> [EXERCISE]:
Below are records; quote them exactly from the first line through the line that contains "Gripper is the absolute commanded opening".

————

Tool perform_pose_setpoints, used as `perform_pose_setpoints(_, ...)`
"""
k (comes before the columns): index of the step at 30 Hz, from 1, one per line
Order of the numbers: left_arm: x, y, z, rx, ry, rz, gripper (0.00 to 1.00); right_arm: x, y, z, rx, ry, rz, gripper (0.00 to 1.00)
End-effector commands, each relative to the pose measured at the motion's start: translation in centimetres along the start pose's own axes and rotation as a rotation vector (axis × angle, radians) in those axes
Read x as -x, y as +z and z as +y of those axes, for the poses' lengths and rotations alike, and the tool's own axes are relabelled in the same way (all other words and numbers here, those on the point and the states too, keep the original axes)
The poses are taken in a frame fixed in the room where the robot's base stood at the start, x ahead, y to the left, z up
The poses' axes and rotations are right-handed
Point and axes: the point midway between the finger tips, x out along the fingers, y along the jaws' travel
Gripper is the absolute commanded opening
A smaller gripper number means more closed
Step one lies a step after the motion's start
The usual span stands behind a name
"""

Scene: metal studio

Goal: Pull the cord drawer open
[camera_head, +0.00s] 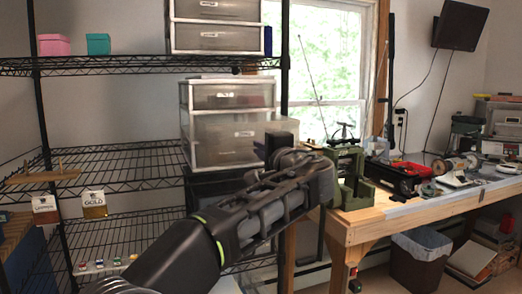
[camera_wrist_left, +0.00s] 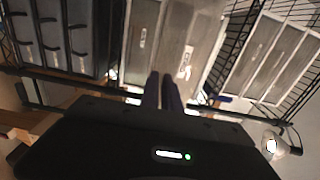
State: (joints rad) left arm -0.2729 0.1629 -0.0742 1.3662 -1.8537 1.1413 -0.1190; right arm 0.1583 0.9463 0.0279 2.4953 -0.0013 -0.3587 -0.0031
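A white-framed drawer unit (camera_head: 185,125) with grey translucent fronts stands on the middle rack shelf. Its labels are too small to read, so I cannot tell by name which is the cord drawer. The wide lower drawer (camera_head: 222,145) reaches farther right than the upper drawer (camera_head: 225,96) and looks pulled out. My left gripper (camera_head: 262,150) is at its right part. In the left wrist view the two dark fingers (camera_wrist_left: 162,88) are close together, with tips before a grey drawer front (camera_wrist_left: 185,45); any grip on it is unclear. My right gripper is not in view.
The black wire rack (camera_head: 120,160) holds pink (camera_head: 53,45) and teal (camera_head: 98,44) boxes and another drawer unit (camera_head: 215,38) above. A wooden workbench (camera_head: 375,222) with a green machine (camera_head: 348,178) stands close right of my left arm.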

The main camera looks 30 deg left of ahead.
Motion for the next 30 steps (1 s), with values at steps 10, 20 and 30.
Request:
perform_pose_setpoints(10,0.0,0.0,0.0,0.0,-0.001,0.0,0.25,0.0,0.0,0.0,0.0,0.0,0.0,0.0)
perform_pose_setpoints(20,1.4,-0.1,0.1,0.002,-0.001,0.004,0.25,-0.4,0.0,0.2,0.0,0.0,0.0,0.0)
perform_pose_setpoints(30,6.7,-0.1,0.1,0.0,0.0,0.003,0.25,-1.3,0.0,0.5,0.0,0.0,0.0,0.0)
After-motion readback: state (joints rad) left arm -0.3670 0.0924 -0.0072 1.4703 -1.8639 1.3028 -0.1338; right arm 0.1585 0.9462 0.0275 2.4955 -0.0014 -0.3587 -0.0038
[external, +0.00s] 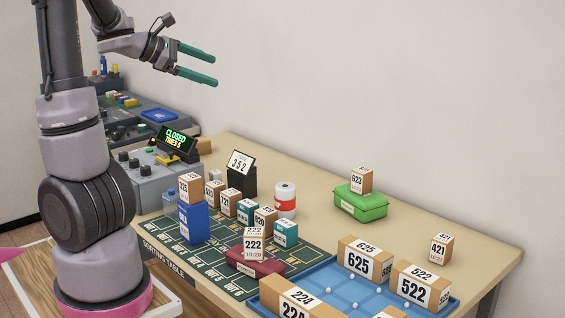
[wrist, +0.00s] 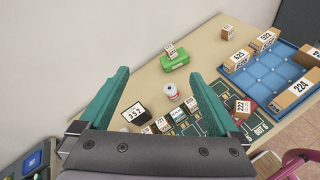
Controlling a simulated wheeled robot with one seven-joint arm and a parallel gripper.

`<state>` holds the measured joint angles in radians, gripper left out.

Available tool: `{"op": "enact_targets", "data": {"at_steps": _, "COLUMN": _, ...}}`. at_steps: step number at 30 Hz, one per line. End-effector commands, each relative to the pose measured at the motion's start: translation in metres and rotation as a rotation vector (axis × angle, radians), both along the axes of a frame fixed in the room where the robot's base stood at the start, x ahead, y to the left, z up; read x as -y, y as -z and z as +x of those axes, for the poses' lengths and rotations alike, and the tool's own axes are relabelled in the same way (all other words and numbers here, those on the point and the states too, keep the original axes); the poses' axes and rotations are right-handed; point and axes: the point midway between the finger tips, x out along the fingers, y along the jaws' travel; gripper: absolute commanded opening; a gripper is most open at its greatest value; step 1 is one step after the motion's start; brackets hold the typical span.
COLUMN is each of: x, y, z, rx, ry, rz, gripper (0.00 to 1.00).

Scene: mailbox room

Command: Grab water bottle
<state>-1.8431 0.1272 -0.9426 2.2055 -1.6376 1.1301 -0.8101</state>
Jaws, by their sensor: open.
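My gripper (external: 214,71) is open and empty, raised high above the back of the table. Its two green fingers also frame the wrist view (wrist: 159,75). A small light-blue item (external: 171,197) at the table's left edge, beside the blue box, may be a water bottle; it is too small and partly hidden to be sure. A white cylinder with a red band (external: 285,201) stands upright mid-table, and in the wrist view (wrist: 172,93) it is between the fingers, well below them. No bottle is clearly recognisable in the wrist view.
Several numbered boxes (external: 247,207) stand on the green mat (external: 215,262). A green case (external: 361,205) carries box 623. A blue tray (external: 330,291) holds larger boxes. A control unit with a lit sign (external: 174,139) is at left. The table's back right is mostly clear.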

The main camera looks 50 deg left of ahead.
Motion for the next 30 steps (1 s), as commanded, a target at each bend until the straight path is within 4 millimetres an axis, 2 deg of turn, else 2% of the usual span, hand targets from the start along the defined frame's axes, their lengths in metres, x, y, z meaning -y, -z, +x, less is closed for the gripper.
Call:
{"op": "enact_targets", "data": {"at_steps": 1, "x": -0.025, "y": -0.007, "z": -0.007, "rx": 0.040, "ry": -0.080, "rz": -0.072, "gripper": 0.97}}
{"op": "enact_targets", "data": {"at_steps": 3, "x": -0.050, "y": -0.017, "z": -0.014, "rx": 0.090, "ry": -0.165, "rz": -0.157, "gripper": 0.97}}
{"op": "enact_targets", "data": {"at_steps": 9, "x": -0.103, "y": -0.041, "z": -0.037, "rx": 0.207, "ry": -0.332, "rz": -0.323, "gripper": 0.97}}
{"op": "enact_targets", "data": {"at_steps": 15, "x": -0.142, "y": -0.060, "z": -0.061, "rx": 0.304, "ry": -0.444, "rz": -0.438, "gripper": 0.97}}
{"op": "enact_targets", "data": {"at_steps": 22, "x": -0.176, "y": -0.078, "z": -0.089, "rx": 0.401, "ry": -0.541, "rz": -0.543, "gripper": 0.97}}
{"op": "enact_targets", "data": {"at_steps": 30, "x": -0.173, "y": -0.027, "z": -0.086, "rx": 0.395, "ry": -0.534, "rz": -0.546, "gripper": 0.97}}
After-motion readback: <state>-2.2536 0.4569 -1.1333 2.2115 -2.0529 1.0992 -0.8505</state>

————

> [EXERCISE RESPONSE]:
Tool perform_pose_setpoints, used as `perform_pose_setpoints(_, ...)`
"""
k (comes before the columns): index of the step at 30 Hz, from 1, one per line
Order of the numbers: left_arm: x, y, z, rx, ry, rz, gripper (0.00 to 1.00); right_arm: x, y, z, rx, ry, rz, gripper (0.00 to 1.00)
End-effector commands, each relative to the pose measured at the motion's start: translation in centimetres along the start pose's own axes and rotation as a rotation vector (axis × angle, radians) in those axes
Read x as -x, y as +z and z as +y of those axes, for the poses' lengths and rotations alike, and the tool's own axes are relabelled in the same way (all other words and numbers here, those on the point and the states too, keep the original axes)
The poses are taken in a frame fixed in the room where the robot's base stood at the start, x ahead, y to the left, z up
The poses' axes and rotations are right-handed
Point and axes: the point midway between the finger tips, x out along the fingers, y along the jaws' travel
Gripper is the absolute commanded opening

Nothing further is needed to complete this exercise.